Records excerpted from a collection
▬▬▬

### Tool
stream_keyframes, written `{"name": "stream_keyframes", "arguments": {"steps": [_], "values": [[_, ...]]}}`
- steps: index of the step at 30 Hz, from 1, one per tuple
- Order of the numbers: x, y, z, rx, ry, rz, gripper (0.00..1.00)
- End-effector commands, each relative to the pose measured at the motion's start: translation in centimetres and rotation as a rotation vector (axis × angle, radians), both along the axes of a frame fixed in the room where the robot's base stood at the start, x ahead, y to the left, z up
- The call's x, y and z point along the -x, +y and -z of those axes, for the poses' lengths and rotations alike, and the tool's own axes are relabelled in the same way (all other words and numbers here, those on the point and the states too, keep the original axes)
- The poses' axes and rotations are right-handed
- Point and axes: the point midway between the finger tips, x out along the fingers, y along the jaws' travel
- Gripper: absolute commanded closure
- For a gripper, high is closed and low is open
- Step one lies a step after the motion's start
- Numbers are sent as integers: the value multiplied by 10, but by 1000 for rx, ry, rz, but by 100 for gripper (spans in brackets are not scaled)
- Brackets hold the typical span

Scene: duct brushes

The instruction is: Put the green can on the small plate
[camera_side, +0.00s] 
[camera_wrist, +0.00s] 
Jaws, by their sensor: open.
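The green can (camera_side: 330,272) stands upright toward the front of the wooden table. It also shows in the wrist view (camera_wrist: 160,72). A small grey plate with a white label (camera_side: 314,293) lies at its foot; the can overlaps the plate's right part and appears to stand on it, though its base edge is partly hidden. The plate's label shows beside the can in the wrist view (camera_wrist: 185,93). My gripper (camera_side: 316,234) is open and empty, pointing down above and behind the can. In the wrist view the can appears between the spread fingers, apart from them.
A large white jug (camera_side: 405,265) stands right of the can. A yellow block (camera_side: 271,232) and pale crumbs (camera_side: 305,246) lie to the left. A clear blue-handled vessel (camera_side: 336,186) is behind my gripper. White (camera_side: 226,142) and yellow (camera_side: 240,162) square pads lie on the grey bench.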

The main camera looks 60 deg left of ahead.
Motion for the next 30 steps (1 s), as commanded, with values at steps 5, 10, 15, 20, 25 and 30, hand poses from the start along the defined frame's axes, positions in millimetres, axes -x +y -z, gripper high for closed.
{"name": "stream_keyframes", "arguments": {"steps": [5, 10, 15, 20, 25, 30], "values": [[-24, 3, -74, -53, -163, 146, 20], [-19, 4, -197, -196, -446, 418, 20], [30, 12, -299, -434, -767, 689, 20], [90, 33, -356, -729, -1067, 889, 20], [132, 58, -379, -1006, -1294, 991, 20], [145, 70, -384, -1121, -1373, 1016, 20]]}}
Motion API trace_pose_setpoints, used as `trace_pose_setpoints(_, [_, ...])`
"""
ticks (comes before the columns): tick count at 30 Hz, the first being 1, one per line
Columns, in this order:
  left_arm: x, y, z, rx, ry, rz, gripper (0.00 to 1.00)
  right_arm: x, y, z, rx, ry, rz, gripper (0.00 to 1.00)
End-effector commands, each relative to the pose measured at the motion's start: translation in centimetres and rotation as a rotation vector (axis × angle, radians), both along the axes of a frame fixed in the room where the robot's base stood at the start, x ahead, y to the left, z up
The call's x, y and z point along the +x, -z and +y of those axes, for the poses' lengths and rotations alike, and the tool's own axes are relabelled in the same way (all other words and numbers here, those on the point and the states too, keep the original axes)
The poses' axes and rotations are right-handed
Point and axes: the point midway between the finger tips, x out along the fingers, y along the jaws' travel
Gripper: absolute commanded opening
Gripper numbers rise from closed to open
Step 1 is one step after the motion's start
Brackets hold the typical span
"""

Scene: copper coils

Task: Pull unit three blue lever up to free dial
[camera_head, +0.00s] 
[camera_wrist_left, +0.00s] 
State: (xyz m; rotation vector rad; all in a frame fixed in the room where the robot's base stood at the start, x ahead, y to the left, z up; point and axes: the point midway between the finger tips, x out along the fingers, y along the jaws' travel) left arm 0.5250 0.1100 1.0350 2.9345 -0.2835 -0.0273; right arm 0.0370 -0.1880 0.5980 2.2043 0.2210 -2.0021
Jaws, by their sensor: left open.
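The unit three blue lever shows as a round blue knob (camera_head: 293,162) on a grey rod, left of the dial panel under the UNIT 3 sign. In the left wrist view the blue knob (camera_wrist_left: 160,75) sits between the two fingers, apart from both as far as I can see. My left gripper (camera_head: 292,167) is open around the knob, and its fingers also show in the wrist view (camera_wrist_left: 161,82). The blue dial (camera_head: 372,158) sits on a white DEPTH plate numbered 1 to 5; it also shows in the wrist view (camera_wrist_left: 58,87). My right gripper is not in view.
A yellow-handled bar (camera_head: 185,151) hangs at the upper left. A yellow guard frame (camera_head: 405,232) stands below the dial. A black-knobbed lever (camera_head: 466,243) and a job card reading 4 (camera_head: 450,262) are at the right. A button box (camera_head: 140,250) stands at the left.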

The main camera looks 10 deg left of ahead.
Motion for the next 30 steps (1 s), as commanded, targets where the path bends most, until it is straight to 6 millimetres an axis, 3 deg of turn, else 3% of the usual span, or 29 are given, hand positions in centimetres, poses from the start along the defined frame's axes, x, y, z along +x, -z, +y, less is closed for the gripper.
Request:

▬▬▬

* The exercise *
Repeat the entries above exactly, beginning at their first line and ending with the line that contains "- Order of the", with nothing added.

* Finished exercise *
### Tool
stream_keyframes, written `{"name": "stream_keyframes", "arguments": {"steps": [_], "values": [[_, ...]]}}`
- steps: index of the step at 30 Hz, from 1, one per tuple
- Order of the numbers: x, y, z, rx, ry, rz, gripper (0.00..1.00)

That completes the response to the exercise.